(Records from a dataset)
┏━━
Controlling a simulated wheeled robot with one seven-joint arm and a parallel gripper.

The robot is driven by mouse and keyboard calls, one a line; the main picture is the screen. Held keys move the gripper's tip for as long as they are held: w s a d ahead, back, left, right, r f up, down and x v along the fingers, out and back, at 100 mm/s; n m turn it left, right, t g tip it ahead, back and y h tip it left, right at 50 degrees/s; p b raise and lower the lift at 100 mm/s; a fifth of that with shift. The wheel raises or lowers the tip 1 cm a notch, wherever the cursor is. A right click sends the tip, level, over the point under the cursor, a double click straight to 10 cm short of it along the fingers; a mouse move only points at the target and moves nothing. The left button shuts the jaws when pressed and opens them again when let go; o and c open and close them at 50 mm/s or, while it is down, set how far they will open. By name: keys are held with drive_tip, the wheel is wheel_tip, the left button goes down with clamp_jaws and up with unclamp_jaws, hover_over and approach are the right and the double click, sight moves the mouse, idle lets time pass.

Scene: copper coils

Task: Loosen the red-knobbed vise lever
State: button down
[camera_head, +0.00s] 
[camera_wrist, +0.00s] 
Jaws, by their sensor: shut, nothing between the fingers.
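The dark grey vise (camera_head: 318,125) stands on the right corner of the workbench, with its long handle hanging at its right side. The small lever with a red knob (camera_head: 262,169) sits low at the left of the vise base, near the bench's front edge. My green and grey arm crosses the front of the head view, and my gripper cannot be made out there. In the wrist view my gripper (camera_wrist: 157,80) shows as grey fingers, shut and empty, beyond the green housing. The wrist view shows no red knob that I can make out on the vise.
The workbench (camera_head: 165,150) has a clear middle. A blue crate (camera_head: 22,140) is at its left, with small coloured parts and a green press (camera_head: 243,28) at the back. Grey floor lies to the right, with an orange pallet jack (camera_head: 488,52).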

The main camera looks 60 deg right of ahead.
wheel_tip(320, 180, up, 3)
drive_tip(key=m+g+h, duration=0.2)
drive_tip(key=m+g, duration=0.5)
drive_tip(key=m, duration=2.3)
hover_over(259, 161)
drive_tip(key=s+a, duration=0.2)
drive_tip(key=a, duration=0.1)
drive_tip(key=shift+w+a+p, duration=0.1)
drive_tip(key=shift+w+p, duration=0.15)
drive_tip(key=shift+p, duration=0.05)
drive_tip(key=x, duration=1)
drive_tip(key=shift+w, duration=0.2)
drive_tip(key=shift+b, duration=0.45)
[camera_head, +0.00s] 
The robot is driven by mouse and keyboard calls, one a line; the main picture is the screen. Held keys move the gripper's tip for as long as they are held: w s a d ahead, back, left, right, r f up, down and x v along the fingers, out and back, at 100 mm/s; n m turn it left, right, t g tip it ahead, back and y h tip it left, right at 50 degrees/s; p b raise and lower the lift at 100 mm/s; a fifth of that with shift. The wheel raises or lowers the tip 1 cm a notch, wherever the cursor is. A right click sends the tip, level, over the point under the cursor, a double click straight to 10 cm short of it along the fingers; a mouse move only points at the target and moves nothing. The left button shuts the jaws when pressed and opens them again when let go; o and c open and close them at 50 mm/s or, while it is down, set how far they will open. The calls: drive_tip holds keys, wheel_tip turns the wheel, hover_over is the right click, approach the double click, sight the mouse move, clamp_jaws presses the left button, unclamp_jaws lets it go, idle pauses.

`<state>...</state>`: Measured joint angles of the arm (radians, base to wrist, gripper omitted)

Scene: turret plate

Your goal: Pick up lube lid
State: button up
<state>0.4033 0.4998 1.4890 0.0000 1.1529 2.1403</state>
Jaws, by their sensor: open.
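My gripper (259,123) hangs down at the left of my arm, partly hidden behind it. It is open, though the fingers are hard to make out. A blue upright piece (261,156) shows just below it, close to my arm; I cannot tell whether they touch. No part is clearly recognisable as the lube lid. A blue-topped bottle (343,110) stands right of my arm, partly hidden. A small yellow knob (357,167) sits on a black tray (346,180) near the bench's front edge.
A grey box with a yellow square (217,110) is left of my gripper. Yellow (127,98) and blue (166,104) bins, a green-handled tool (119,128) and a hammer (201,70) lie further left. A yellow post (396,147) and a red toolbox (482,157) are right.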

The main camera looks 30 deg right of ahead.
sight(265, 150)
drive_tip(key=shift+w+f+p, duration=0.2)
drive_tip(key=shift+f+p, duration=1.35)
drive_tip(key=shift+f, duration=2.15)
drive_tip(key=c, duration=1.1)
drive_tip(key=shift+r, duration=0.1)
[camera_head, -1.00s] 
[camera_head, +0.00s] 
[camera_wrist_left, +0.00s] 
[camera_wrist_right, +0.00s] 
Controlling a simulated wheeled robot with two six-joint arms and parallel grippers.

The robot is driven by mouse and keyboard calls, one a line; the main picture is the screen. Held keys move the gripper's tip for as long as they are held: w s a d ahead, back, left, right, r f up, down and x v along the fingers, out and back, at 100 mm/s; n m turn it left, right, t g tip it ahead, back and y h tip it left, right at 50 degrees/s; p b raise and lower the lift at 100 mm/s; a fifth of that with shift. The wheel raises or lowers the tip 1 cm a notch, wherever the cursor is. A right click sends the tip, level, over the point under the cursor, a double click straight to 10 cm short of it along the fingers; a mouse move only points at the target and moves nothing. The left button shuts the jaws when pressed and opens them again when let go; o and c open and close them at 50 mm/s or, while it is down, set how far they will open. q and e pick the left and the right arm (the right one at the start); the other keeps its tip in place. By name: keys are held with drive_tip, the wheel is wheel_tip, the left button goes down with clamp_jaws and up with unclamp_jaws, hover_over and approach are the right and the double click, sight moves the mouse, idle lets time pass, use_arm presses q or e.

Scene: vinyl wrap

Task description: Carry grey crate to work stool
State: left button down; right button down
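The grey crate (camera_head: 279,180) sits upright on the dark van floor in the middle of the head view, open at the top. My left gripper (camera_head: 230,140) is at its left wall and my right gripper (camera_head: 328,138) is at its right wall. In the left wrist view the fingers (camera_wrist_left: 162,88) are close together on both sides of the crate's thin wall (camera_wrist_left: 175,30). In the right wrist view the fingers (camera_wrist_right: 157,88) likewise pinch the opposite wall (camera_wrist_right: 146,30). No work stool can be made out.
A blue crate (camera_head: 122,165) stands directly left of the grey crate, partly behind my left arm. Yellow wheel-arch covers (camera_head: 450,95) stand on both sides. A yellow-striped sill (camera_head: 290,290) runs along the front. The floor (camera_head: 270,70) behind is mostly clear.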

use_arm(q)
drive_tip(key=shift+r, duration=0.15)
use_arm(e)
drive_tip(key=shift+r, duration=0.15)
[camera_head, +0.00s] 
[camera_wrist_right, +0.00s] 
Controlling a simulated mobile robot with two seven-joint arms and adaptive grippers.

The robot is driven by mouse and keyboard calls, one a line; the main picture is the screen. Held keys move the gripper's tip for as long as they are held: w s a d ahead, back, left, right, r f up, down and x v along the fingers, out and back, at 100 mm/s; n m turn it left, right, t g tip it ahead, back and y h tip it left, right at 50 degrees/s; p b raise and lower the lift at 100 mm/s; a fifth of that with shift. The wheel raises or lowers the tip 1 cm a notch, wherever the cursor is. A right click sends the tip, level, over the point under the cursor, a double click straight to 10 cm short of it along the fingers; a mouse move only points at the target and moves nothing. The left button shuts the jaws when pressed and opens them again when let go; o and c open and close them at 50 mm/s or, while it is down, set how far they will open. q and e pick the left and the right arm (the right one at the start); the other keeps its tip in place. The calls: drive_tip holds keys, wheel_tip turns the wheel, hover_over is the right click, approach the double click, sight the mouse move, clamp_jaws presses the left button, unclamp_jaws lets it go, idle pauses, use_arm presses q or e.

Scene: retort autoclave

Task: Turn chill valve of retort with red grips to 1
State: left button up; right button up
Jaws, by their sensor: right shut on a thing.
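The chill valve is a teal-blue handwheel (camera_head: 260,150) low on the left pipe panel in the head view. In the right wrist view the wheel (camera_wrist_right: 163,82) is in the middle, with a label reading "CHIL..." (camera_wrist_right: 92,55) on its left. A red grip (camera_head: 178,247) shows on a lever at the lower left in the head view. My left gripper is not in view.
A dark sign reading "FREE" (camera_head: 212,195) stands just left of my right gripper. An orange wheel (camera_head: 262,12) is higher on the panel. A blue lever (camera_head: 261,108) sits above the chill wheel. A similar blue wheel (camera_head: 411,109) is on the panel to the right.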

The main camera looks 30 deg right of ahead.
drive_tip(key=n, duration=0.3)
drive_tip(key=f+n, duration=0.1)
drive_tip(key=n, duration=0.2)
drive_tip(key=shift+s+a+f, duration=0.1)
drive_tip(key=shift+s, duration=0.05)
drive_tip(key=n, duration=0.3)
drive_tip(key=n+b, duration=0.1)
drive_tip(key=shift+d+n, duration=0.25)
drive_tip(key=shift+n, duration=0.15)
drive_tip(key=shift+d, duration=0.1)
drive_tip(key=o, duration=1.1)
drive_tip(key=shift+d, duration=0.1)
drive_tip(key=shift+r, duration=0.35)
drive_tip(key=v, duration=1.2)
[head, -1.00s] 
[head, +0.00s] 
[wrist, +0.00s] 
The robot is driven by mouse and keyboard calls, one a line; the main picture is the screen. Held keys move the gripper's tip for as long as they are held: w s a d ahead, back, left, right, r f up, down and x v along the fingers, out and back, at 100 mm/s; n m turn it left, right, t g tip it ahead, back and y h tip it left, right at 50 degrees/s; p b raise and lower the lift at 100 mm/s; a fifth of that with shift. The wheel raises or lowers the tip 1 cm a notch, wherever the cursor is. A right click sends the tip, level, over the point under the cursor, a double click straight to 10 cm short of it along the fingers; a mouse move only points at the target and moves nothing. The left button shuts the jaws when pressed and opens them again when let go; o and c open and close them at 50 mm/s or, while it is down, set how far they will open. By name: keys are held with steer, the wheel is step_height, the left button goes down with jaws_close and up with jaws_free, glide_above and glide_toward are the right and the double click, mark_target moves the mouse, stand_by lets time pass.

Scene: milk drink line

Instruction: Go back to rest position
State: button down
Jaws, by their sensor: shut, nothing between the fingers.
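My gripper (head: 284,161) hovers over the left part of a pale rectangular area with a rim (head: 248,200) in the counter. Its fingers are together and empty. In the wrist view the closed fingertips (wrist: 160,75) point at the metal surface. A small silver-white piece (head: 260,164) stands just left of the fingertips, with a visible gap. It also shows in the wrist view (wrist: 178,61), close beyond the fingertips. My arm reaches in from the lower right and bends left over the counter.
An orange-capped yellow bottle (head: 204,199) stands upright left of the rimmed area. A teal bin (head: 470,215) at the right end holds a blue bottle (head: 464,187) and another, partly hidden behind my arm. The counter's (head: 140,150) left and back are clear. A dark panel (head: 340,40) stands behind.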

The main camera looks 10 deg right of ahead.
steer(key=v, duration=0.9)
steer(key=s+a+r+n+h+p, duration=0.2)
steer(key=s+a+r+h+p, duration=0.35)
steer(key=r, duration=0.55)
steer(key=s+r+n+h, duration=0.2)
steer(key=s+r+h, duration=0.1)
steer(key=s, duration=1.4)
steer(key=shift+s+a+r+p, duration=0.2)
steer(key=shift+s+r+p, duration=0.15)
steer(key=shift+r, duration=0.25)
┗━━
> _Problem to solve_:
Taking the records above, retype every line from the one with "Scene: retort autoclave" down to the one with "State: left button up; right button up", exactly and with nothing else.

> _Response to the task_:
Scene: retort autoclave

Task: Turn chill valve of retort with red grips to 1
State: left button up; right button up

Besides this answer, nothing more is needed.